Слова, которые исполняют обет молчания.
Слова, слова, слова…
Они — свидетели и судьи; мы живем среди них, бок о бок с ними, видим, как они рождаются, живут, умирают.
Одни, даже если их время прошло, сопротивляются, борются за существование, другие уходят тихо, незаметно. Сколько слов мы проводили навсегда, сколько погребли на погостах памяти.
Они лежат там
будто черные мошки, застывшие в гладкой янтарной лаве, и никакому взгляду их не поймать.

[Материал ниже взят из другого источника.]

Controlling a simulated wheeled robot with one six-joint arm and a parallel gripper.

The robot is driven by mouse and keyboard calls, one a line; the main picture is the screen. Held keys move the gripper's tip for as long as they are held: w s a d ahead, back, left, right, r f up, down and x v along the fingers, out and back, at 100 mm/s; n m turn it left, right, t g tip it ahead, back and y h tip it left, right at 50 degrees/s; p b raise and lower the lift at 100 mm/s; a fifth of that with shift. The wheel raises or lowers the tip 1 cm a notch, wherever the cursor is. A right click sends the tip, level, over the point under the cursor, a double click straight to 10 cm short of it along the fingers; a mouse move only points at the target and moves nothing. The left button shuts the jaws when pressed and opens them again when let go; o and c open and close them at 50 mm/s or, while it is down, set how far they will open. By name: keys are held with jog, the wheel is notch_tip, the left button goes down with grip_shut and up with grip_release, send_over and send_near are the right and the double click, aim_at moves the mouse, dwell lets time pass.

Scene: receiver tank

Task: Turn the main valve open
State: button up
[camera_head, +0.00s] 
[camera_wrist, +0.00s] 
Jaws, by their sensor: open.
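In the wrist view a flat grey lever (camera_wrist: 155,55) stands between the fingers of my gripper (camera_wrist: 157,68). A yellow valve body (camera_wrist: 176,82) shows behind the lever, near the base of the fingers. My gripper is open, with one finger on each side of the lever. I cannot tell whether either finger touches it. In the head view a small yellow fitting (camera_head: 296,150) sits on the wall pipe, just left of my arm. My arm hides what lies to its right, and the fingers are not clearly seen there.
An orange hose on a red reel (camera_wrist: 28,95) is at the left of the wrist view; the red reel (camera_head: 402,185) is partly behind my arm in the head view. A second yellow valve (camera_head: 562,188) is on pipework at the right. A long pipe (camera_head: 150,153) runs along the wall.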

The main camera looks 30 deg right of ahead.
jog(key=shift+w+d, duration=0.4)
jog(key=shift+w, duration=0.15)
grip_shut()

Чеслав Милош. «Песни Адриана Зелинского»
(из сборника «Избавление»)
«Любое слово с любой страницы любой книги — и вот уже существует мир, — писал французский поэт Эдмон Жабес. — Но это волшебное, наделенное такой мощью слово не прочнее пылинки на ветру».
И далее: «Молчание опережает нас, оно знает, что мы его догоним».
Слова нельзя воскресить, их можно только оплакивать. Правда, на месте одного слова рождается другое, и это загадка и чудо. А смерть языка — подлинная трагедия, ибо вместе с ним в бездну небытия навечно уходит часть нашей индивидуальности, нашей истории, нас самих. Оплакивая эту смерть, мы оплакиваем свою бренность.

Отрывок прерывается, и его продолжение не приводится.